In summary, realmB has two archives B1 and B2, minCopy is set to 1 for realmB and the auto recover flag is set to true for realmB.
Example continued: normal operation of the system and automatic handling of a temporary outage
In normal operations, an attachment of a document being archived is written into B1 and B2 successfully.
If archive B2 is temporarily offline due to a network outage, archiving an attachment to realmB will succeed with archiving the attachment successfully only into B1 and with failing to archive the attachment into B2. As the auto recover flag is enabled for realmB, a recovery entry is written for this attachment for B2 in the ImageMaster database. As well, the archive B2 due to the archive unavailability mechanism is set to “temporarily unavailable” immediately (assuming that the unavailableTimeout was set to 0). Furthermore, assuming that the OnlineCheckingInterval parameter for the archive B2 is set to 10, B2 will stay temporarily unavailable for 10 minutes, even if it physically becomes available earlier.
Now assume that after 5 minutes the network route to B2 is reestablished. ImageMaster will continue to archive attachments for realmB only into archive B1 as archive B2 is still set to temporarily unavailable for another 5 minutes (because so far only 5 minutes of the total of 10 minutes have elapsed). During these 5 minutes the system continues writing recovery entries into the database for archive B2.
After these additional 5 minutes, when the total interval of 10 minutes has elapsed, the archive B2 is reset to “available” automatically by ImageMaster. Subsequent archive requests will write their attachments both in archive B1 and in archive B2; no further auto recover entries are written. The normal operation of the ImageMaster system has resumed after 10 minutes in this example.
Example continued: after temporary outage automatic resynchronization of archives
In order to activate the resynchronization of archives after temporary outages, the auto recover flag in the auto recover general configuration tab needs to be activated in the AdminClient (Archive Configuration). Furthermore, at least one schedule has to be created to define when the resychronization of archives is to be performed.
An auto recover schedule is identified by its name. It is weekday based, i.e. it can be specified that the schedule runs on a selected set of weekdays or on all weekdays. A schedule has a start and end time which defines when a schedule starts or ends on the weekday or weekdays specified.
For instance in the example the auto recover flag of the auto recover general configuration is enabled and a schedule “Nightly” is defined with the weekdays Monday to Friday.

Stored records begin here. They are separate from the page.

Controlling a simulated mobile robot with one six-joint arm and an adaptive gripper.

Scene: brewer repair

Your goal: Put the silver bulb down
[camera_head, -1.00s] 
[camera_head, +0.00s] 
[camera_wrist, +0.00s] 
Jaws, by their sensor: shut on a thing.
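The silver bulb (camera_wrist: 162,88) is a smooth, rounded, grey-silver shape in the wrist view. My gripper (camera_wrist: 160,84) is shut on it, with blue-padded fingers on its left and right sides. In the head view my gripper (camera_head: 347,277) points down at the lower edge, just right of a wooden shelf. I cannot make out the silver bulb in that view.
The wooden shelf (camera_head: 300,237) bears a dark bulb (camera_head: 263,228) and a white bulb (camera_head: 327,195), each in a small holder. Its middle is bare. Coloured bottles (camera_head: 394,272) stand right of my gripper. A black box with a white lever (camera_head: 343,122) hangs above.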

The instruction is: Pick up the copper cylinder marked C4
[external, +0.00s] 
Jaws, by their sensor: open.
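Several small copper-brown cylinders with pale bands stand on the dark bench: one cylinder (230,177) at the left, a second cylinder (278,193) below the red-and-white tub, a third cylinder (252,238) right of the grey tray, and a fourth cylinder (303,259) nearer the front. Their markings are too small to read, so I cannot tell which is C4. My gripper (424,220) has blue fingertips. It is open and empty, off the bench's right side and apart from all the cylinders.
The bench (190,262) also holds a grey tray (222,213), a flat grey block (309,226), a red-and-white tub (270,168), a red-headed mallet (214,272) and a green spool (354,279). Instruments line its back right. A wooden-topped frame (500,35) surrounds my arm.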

The start time is 22:00 and the end time is 03:00.
This means that archive resynchronization takes place in this system. More specifically, on Monday the resynchronization starts at 22:00 and stops at 03:00 Tuesday morning, on Tuesday the resychronization starts at 22:00 and stops at 03:00 Wednesday morning. These nightly cycles continue until finally the resychronization starts at 22:00 on Friday and continues until 03:00 Saturday morning. The resynchronization resumes on the next Monday evening at 22:00 and the weekly cycle restarts.
The general auto recover configuration also has a setting with how many threads in parallel the resynchronization should take place. In this example the parameter is set to 5 threads.

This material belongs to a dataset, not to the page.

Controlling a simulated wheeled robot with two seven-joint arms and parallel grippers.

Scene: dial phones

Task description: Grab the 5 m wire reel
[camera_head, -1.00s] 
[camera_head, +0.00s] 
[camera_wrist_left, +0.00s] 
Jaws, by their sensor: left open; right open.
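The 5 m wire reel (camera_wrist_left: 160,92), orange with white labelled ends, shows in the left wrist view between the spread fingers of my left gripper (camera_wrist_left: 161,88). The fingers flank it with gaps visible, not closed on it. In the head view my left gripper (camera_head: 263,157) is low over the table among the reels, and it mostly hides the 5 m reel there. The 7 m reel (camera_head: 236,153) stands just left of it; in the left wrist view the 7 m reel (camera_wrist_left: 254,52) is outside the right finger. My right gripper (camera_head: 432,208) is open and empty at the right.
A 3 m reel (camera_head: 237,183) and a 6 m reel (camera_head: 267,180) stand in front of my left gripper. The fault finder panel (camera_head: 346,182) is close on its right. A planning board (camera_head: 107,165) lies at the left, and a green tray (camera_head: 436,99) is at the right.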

Assuming that during the temporary outage of B2 1.000 recovery entries have been written for B2, the ImageMaster system starts at Monday 22:00 to resynchronize B2, i.e. copy the missing attachments from B1 into the archive B2 (with 5 threads). Each time a recovery of an attachment copy from B1 to B2 finished successfully, the corresponding recovery entry for B2 is deleted from the database. After several minutes no recovery entries exist anymore in the database and the resynchronization process stops as there is no further resynchronization to be done.
If a recovery attempt for B2 failed, for instance due to a random error, the recovery entry would be kept in the database and the entry is retried for recovery after a certain number of minutes. This duration in minutes is by default 60 minutes. The parameter in the auto recover general tab to configure this duration is called “retryTimeout”. Note that when a recovery entry is created for a given archive, the first time a recovery is tried for this entry is also after 60 minutes by default, or more specifically the time after which the first recovery attempt is tried is as well defined by the duration parameter retryTimeout in the auto recover general configuration.
The auto recover general configuration and the auto recover schedules are managed per ImageMaster tenant.
Example continued: temporary outage handling and monitoring
For an administrator usually no manual actions are needed to handle a temporary outage of an archive. But it is vital to monitor auto recover entries in the database via the ImageMaster monitoring subsystem. The absolute minimum for a productive system using ARM auto recover mode is to monitor the number of auto recover entries in the system. It is good practice to issue a WARNING for 1.000 autorecover entries in the database and a critical WARNING for 10.000 entries via the monitoring system.
For setting up and using the ImageMaster monitoring subsystem in context of auto recover monitoring, refer to the system manual [SM Monitoring].